Shufani and Majli decided that their
project had to be binational, so they searched for Jewish partners.
Four months ago, they contacted Ruth Bar-Shalev. Bar-Shalev,
from Tel Aviv, specializes in teaching individuals and organizations
how to make breakthroughs, or "take a stand and create a
new situation where there seemed to be a dead end," as she
puts it. She took it upon herself to put together the Jewish-Israeli
group that would take part in the project.
The effort to recruit participants is
now in full swing. So far, the list includes more than 100 Arabs
and 80 Jews. Bar-Shalev expects the final number to be about
300: "Our guiding thought was to reach a critical mass.
Granted, it's not an intimate framework, but if we were to work
with just 20 people, they wouldn't change the thinking of the
broader public. We want a mass of people who will write, act,
lead and live within the new paradigm. Our goal was to enlist
people who are leaders, entrepreneurs, trendsetters--not politicians."
The Arab participants include prominent
attorney Ahmed Masalha; bus and tour company director Ahmed Afifi;
Sheikh Nimr Darwish, leader of the northern section of the Islamic
movement; actor Salim Daw; soccer player Walid Badir; singer
Amal Murkus; writer Naim Areide and a long list of academics
and educators. An initial, partial list of the Jewish participants
includes:
Chief Rabbi Yisrael Lau, singer Ahinoam
Nini, singer Ehud Banai and poet Agi Mishol. This is an expensive
project; a nonprofit organization called Mizikhron Leshalom ("From
Memory to Peace") has been set up for fund-raising purposes,
and a Web site where participants can exchange views and experiences
has recently been inaugurated. Bar-Shalev says that sizable contributions
have already been received from several private donors.

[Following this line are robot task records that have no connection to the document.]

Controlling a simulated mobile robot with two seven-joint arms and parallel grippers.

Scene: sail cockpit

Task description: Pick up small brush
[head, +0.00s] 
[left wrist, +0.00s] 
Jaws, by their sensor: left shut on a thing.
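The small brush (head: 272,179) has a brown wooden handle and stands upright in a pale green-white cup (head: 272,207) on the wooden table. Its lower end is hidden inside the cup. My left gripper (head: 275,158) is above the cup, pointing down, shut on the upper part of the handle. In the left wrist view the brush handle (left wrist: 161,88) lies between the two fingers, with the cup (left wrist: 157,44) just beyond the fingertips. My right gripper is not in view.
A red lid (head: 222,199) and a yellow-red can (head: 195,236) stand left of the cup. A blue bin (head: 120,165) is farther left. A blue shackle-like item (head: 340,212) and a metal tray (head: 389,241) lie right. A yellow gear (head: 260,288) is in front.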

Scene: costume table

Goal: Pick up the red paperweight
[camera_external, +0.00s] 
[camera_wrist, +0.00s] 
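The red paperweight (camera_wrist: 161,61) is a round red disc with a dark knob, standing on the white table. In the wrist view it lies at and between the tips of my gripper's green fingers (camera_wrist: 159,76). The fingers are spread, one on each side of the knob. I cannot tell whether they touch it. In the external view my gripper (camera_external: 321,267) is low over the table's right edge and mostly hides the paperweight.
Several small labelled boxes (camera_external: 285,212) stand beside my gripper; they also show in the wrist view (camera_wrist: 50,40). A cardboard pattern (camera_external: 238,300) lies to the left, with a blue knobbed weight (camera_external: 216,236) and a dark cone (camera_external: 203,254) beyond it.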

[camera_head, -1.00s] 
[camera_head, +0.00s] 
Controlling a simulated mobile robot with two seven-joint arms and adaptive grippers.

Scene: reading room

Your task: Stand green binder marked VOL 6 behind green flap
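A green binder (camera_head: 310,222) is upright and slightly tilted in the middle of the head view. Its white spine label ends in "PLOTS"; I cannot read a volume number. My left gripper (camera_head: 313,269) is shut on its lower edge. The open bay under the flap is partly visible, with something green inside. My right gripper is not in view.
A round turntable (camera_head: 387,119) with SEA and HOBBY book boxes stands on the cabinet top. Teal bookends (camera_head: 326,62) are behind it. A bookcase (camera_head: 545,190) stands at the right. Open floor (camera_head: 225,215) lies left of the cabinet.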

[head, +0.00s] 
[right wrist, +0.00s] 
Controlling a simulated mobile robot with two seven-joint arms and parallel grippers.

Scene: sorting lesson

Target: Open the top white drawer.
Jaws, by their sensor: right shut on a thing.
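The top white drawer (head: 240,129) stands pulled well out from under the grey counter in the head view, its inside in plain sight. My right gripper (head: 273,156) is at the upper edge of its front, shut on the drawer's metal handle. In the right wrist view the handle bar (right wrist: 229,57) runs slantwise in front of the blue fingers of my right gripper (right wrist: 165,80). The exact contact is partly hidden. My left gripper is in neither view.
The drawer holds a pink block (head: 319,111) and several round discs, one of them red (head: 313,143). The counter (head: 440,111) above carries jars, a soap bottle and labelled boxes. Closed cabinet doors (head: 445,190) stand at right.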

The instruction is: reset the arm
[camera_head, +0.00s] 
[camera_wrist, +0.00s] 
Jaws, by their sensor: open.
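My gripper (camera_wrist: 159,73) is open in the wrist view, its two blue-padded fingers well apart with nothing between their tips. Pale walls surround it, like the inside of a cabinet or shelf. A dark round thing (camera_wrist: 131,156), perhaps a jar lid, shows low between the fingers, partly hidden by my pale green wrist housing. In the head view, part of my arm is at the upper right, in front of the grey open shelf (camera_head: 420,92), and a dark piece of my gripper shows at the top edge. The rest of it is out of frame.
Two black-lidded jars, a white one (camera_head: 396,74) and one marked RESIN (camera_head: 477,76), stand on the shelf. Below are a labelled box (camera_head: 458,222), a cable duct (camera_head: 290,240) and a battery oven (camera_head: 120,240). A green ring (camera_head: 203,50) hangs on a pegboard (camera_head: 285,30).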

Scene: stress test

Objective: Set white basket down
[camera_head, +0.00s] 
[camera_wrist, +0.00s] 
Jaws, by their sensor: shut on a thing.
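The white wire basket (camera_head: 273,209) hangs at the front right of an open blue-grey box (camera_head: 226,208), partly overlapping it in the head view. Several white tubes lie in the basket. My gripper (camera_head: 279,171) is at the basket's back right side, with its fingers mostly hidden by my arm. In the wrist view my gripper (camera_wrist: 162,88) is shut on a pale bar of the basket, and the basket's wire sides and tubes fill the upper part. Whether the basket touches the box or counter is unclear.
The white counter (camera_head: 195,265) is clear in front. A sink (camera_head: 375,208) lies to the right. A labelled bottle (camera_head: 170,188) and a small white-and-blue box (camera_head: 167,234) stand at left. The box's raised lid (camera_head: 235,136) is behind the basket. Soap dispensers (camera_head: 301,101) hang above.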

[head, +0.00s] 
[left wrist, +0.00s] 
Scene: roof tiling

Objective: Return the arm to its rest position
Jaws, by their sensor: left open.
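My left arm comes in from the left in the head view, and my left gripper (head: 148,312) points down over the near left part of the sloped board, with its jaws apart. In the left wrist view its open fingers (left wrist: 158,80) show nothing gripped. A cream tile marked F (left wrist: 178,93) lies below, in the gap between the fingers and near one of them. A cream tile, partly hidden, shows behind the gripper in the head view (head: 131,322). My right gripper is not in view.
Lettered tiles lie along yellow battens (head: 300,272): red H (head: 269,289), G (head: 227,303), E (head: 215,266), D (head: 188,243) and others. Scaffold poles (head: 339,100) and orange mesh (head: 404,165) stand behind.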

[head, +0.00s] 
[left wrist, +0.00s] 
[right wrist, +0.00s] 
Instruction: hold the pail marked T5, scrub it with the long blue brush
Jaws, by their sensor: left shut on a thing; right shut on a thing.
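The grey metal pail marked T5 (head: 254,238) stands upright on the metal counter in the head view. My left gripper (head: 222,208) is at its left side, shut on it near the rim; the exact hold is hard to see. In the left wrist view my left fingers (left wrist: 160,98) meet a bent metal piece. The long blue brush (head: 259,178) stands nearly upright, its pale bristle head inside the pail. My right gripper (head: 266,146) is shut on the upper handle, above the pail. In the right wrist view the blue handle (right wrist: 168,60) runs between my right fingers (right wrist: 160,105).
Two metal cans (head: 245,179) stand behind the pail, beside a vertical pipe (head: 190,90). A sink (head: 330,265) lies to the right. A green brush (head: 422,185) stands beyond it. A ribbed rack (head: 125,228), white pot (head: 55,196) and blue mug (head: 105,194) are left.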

The project's Arab founders formulated
its goals in a document they entitled "Remembering the pain
for the sake of peace": We, the undersigned, a group of
Arab citizens of Israel, who are concerned about the deterioration
in relations between Jews and Arabs in our country ... are going
out to feel the pain of the other side. The two peoples will
not be able to abandon the path of bloodshed until each understands
and internalizes the other's pain and the other's fears, which
pushed them to the line of fire, conflict and war ... We wish
to study and to get to know the suffering, the hardships, the
torture and the destruction ... to fully identify with and express
solidarity with the Jews."
In upcoming weeks, the participants will
attend three weekend seminars dedicated to study and discussion
of the Holocaust from various angles. On the first day, only
the Arabs will participate. The Jews will join them after that.
As part of the seminars, the participants will hear lectures
about the historical background of World War II and the Holocaust,
will meet Holocaust survivors, learn about the syndrome of second-
and third-generation descendants of survivors and also devote
time to a particularly loaded subject--The Arab world and its
attitude toward the Holocaust. The project is supposed to reach
its climax toward the end of May, when the group will leave for
a five-day visit to the Auschwitz-Birkenau concentration camp.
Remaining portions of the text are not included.